WHAT IS REQUIRED: Extract each line of the material that follows exactly and omit its pictures.

SOURCE MATERIAL:

+ + + + + + +

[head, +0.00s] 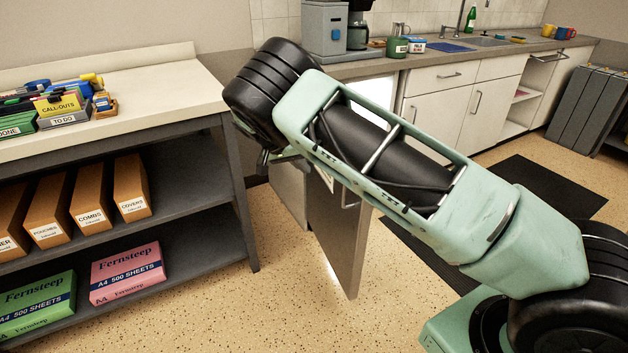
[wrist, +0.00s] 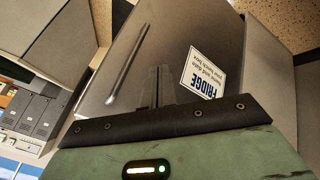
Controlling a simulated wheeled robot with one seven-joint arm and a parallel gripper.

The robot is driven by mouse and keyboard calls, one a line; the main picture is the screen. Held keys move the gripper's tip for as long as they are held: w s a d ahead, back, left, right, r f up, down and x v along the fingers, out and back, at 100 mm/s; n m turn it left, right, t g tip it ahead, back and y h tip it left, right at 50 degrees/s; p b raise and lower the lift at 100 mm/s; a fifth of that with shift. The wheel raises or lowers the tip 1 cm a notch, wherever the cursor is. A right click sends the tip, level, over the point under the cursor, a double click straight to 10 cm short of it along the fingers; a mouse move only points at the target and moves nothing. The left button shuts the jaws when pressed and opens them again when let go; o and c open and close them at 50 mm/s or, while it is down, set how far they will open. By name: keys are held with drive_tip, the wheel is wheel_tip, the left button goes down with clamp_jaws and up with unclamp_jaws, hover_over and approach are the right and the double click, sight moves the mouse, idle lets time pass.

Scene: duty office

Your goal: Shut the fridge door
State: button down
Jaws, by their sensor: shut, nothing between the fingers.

+ + + + + + +

THE REPLY:
[head, +0.00s] 
[wrist, +0.00s] 
Controlling a simulated wheeled robot with one seven-joint arm and a parallel gripper.

The robot is driven by mouse and keyboard calls, one a line; the main picture is the screen. Held keys move the gripper's tip for as long as they are held: w s a d ahead, back, left, right, r f up, down and x v along the fingers, out and back, at 100 mm/s; n m turn it left, right, t g tip it ahead, back and y h tip it left, right at 50 degrees/s; p b raise and lower the lift at 100 mm/s; a fifth of that with shift. The wheel raises or lowers the tip 1 cm a notch, wherever the cursor is. A right click sends the tip, level, over the point under the cursor, a double click straight to 10 cm short of it along the fingers; a mouse move only points at the target and moves nothing. The left button shuts the jaws when pressed and opens them again when let go; o and c open and close them at 50 mm/s or, while it is down, set how far they will open. By name: keys are held with drive_tip, the wheel is wheel_tip, the left button goes down with clamp_jaws and up with unclamp_jaws, hover_over and approach are the right and the double click, sight moves the mouse, idle lets time pass.

Scene: duty office

Your goal: Shut the fridge door
State: button down
Jaws, by their sensor: shut, nothing between the fingers.

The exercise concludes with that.